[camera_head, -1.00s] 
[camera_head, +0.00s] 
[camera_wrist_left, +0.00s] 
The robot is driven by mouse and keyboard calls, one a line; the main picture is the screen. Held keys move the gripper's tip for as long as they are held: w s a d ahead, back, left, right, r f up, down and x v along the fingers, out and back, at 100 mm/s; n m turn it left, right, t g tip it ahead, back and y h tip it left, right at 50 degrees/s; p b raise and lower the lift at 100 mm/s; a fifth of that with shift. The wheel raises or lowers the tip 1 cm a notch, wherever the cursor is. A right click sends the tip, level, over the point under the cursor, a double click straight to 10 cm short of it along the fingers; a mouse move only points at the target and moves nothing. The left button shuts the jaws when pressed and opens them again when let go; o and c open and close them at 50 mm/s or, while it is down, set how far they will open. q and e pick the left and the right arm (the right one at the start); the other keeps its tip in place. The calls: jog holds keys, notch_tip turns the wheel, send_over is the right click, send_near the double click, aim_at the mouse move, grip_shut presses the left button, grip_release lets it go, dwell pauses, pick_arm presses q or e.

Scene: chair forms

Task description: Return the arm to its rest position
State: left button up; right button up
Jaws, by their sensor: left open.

- - - - - - -

Type out the material again exactly as presented.

[camera_head, -1.00s] 
[camera_head, +0.00s] 
[camera_wrist_left, +0.00s] 
The robot is driven by mouse and keyboard calls, one a line; the main picture is the screen. Held keys move the gripper's tip for as long as they are held: w s a d ahead, back, left, right, r f up, down and x v along the fingers, out and back, at 100 mm/s; n m turn it left, right, t g tip it ahead, back and y h tip it left, right at 50 degrees/s; p b raise and lower the lift at 100 mm/s; a fifth of that with shift. The wheel raises or lowers the tip 1 cm a notch, wherever the cursor is. A right click sends the tip, level, over the point under the cursor, a double click straight to 10 cm short of it along the fingers; a mouse move only points at the target and moves nothing. The left button shuts the jaws when pressed and opens them again when let go; o and c open and close them at 50 mm/s or, while it is down, set how far they will open. q and e pick the left and the right arm (the right one at the start); the other keeps its tip in place. The calls: jog holds keys, notch_tip turns the wheel, send_over is the right click, send_near the double click, aim_at the mouse move, grip_shut presses the left button, grip_release lets it go, dwell pauses, pick_arm presses q or e.

Scene: chair forms

Task description: Return the arm to its rest position
State: left button up; right button up
Jaws, by their sensor: left open.

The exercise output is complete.